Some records

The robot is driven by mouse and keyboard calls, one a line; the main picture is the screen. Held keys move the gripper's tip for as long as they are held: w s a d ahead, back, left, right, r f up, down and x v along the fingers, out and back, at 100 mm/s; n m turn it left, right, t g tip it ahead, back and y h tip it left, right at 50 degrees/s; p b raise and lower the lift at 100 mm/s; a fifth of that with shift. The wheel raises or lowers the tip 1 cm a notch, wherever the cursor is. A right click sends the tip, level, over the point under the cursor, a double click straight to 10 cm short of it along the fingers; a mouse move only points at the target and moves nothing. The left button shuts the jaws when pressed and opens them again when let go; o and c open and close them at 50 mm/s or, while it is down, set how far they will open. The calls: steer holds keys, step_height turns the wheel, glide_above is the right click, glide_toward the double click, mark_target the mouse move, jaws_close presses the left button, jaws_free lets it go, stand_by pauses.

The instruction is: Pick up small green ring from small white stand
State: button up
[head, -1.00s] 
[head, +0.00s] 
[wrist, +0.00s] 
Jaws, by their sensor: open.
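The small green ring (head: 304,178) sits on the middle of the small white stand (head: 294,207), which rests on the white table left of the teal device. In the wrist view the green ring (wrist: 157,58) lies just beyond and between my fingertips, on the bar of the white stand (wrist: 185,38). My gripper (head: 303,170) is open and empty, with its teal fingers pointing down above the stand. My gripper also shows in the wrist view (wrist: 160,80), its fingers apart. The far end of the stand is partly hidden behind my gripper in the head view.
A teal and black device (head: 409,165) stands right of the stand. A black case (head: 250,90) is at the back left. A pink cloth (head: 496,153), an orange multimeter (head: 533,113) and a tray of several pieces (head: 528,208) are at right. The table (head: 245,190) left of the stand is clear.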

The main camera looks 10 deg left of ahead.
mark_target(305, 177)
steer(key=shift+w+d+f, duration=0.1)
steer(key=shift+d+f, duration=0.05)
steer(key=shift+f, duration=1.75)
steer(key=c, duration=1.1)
* * *
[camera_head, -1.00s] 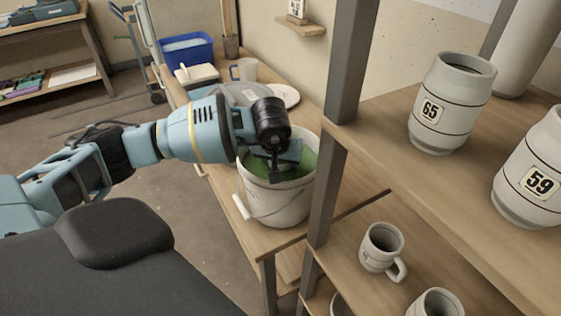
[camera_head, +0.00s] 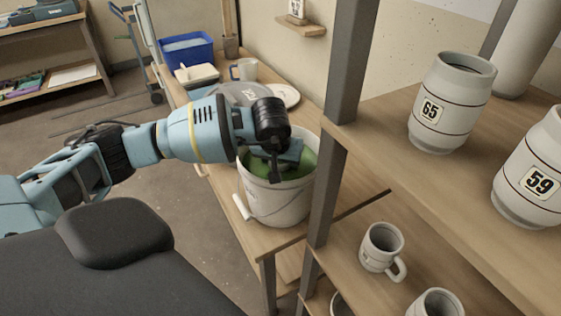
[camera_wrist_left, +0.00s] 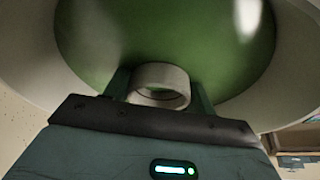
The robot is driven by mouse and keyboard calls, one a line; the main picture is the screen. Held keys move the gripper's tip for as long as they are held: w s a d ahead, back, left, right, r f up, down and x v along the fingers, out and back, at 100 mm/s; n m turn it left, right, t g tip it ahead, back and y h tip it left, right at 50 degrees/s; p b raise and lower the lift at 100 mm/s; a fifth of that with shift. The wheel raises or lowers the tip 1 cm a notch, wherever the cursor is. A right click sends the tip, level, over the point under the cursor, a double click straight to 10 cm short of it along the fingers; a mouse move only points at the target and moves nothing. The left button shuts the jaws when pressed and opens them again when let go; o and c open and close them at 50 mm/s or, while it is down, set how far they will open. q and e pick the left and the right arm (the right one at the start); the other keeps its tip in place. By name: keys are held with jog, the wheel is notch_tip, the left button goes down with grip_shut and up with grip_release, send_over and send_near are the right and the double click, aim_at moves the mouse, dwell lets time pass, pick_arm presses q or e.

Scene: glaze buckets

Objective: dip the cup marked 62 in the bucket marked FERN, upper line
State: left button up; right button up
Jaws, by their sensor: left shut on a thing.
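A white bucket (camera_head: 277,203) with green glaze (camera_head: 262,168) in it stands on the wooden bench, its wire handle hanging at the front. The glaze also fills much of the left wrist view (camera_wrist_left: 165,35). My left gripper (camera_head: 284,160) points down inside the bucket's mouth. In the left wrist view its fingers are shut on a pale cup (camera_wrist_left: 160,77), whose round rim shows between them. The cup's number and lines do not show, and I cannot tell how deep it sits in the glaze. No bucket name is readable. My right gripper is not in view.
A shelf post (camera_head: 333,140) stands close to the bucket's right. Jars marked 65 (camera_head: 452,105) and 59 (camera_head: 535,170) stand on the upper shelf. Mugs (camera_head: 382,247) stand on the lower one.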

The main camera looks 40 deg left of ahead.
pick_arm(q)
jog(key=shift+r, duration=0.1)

### [Work instructions]
How many lines in the data contain the string "State"? Respond with the number only.

### [Final answer]
2